= What is expected =
Print the entire listing. Each line must match the original exactly.
** start of Supplied data **
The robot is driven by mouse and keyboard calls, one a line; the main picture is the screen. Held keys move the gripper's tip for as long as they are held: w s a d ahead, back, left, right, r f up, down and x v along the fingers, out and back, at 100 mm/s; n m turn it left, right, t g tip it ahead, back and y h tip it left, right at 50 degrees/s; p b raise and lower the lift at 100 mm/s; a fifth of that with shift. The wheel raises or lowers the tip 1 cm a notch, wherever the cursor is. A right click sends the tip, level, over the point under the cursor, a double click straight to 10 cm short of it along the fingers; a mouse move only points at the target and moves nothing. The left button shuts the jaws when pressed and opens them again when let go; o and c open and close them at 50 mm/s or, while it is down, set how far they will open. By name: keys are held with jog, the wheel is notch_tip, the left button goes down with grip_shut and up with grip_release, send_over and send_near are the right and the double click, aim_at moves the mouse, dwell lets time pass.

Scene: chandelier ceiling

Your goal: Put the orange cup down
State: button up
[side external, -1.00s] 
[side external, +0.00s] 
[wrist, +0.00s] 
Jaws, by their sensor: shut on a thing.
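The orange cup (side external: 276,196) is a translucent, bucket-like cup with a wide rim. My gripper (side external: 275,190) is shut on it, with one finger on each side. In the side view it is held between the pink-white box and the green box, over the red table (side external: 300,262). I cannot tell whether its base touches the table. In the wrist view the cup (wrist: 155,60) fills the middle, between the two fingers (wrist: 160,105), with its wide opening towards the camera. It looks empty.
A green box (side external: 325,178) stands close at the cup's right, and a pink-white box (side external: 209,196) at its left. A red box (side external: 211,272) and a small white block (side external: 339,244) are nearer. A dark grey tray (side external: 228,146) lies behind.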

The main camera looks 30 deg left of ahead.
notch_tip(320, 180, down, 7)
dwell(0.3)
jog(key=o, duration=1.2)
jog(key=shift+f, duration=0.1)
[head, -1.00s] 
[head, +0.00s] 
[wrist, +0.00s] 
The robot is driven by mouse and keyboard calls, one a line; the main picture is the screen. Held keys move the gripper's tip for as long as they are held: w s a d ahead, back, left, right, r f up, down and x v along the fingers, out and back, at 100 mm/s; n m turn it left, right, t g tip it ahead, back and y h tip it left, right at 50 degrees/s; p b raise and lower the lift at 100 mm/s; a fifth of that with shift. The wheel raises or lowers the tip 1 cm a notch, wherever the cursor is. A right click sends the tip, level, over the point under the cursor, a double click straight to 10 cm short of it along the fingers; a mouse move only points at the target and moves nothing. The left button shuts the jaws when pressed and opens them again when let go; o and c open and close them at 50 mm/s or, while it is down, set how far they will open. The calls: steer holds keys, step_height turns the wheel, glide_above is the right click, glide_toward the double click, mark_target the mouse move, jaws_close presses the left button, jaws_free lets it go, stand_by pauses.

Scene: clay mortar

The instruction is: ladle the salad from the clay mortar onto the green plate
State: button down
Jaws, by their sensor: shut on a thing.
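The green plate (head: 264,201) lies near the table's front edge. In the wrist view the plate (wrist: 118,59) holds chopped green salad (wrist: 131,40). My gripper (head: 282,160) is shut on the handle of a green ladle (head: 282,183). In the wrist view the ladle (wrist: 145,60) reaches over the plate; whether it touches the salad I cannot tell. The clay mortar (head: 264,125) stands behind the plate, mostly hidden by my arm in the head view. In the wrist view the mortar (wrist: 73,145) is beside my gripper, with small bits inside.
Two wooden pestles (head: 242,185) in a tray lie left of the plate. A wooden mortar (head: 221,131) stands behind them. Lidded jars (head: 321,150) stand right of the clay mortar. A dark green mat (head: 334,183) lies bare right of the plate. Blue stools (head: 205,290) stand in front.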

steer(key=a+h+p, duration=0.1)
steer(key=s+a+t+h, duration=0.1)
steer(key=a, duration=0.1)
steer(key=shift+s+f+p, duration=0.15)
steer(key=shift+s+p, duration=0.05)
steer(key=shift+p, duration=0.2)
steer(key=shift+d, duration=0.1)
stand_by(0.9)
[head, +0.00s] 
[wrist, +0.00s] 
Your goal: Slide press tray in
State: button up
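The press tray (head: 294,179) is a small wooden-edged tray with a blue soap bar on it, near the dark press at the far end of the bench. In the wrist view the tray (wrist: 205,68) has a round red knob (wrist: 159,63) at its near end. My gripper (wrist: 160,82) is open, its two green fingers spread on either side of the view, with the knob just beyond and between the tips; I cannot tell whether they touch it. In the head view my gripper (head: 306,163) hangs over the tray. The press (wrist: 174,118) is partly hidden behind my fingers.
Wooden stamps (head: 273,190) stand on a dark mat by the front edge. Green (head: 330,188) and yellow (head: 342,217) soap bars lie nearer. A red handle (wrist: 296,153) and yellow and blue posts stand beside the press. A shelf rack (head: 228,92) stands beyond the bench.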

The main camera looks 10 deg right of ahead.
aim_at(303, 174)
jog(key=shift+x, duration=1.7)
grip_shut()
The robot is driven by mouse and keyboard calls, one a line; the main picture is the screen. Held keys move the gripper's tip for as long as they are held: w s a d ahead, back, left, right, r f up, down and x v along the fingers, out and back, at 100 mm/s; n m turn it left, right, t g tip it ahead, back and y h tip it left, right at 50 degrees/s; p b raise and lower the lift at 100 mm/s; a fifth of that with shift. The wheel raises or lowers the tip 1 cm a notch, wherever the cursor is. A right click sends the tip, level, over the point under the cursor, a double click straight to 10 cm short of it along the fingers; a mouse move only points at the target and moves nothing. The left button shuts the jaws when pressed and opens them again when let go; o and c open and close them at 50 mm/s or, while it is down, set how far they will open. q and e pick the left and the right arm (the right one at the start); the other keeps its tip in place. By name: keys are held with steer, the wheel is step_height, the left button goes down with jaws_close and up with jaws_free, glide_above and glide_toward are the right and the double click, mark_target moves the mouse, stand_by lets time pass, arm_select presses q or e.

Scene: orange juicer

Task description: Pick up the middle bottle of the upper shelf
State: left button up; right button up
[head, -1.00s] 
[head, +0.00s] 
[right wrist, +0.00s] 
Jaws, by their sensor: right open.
** end of Supplied data **
= Full output =
The robot is driven by mouse and keyboard calls, one a line; the main picture is the screen. Held keys move the gripper's tip for as long as they are held: w s a d ahead, back, left, right, r f up, down and x v along the fingers, out and back, at 100 mm/s; n m turn it left, right, t g tip it ahead, back and y h tip it left, right at 50 degrees/s; p b raise and lower the lift at 100 mm/s; a fifth of that with shift. The wheel raises or lowers the tip 1 cm a notch, wherever the cursor is. A right click sends the tip, level, over the point under the cursor, a double click straight to 10 cm short of it along the fingers; a mouse move only points at the target and moves nothing. The left button shuts the jaws when pressed and opens them again when let go; o and c open and close them at 50 mm/s or, while it is down, set how far they will open. By name: keys are held with jog, the wheel is notch_tip, the left button goes down with grip_shut and up with grip_release, send_over and send_near are the right and the double click, aim_at moves the mouse, dwell lets time pass.

Scene: chandelier ceiling

Your goal: Put the orange cup down
State: button up
[side external, -1.00s] 
[side external, +0.00s] 
[wrist, +0.00s] 
Jaws, by their sensor: shut on a thing.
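The orange cup (side external: 276,196) is a translucent, bucket-like cup with a wide rim. My gripper (side external: 275,190) is shut on it, with one finger on each side. In the side view it is held between the pink-white box and the green box, over the red table (side external: 300,262). I cannot tell whether its base touches the table. In the wrist view the cup (wrist: 155,60) fills the middle, between the two fingers (wrist: 160,105), with its wide opening towards the camera. It looks empty.
A green box (side external: 325,178) stands close at the cup's right, and a pink-white box (side external: 209,196) at its left. A red box (side external: 211,272) and a small white block (side external: 339,244) are nearer. A dark grey tray (side external: 228,146) lies behind.

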The main camera looks 30 deg left of ahead.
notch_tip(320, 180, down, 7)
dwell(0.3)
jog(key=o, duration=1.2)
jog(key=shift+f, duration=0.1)
[head, -1.00s] 
[head, +0.00s] 
[wrist, +0.00s] 
The robot is driven by mouse and keyboard calls, one a line; the main picture is the screen. Held keys move the gripper's tip for as long as they are held: w s a d ahead, back, left, right, r f up, down and x v along the fingers, out and back, at 100 mm/s; n m turn it left, right, t g tip it ahead, back and y h tip it left, right at 50 degrees/s; p b raise and lower the lift at 100 mm/s; a fifth of that with shift. The wheel raises or lowers the tip 1 cm a notch, wherever the cursor is. A right click sends the tip, level, over the point under the cursor, a double click straight to 10 cm short of it along the fingers; a mouse move only points at the target and moves nothing. The left button shuts the jaws when pressed and opens them again when let go; o and c open and close them at 50 mm/s or, while it is down, set how far they will open. The calls: steer holds keys, step_height turns the wheel, glide_above is the right click, glide_toward the double click, mark_target the mouse move, jaws_close presses the left button, jaws_free lets it go, stand_by pauses.

Scene: clay mortar

The instruction is: ladle the salad from the clay mortar onto the green plate
State: button down
Jaws, by their sensor: shut on a thing.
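The green plate (head: 264,201) lies near the table's front edge. In the wrist view the plate (wrist: 118,59) holds chopped green salad (wrist: 131,40). My gripper (head: 282,160) is shut on the handle of a green ladle (head: 282,183). In the wrist view the ladle (wrist: 145,60) reaches over the plate; whether it touches the salad I cannot tell. The clay mortar (head: 264,125) stands behind the plate, mostly hidden by my arm in the head view. In the wrist view the mortar (wrist: 73,145) is beside my gripper, with small bits inside.
Two wooden pestles (head: 242,185) in a tray lie left of the plate. A wooden mortar (head: 221,131) stands behind them. Lidded jars (head: 321,150) stand right of the clay mortar. A dark green mat (head: 334,183) lies bare right of the plate. Blue stools (head: 205,290) stand in front.

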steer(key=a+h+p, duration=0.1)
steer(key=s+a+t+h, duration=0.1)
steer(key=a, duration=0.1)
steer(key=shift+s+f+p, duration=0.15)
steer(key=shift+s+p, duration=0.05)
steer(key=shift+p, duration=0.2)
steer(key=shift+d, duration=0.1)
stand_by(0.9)
[head, +0.00s] 
[wrist, +0.00s] 
Your goal: Slide press tray in
State: button up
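The press tray (head: 294,179) is a small wooden-edged tray with a blue soap bar on it, near the dark press at the far end of the bench. In the wrist view the tray (wrist: 205,68) has a round red knob (wrist: 159,63) at its near end. My gripper (wrist: 160,82) is open, its two green fingers spread on either side of the view, with the knob just beyond and between the tips; I cannot tell whether they touch it. In the head view my gripper (head: 306,163) hangs over the tray. The press (wrist: 174,118) is partly hidden behind my fingers.
Wooden stamps (head: 273,190) stand on a dark mat by the front edge. Green (head: 330,188) and yellow (head: 342,217) soap bars lie nearer. A red handle (wrist: 296,153) and yellow and blue posts stand beside the press. A shelf rack (head: 228,92) stands beyond the bench.

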The main camera looks 10 deg right of ahead.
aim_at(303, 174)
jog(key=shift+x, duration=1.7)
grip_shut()
The robot is driven by mouse and keyboard calls, one a line; the main picture is the screen. Held keys move the gripper's tip for as long as they are held: w s a d ahead, back, left, right, r f up, down and x v along the fingers, out and back, at 100 mm/s; n m turn it left, right, t g tip it ahead, back and y h tip it left, right at 50 degrees/s; p b raise and lower the lift at 100 mm/s; a fifth of that with shift. The wheel raises or lowers the tip 1 cm a notch, wherever the cursor is. A right click sends the tip, level, over the point under the cursor, a double click straight to 10 cm short of it along the fingers; a mouse move only points at the target and moves nothing. The left button shuts the jaws when pressed and opens them again when let go; o and c open and close them at 50 mm/s or, while it is down, set how far they will open. q and e pick the left and the right arm (the right one at the start); the other keeps its tip in place. By name: keys are held with steer, the wheel is step_height, the left button goes down with jaws_close and up with jaws_free, glide_above and glide_toward are the right and the double click, mark_target moves the mouse, stand_by lets time pass, arm_select presses q or e.

Scene: orange juicer

Task description: Pick up the middle bottle of the upper shelf
State: left button up; right button up
[head, -1.00s] 
[head, +0.00s] 
[right wrist, +0.00s] 
Jaws, by their sensor: right open.

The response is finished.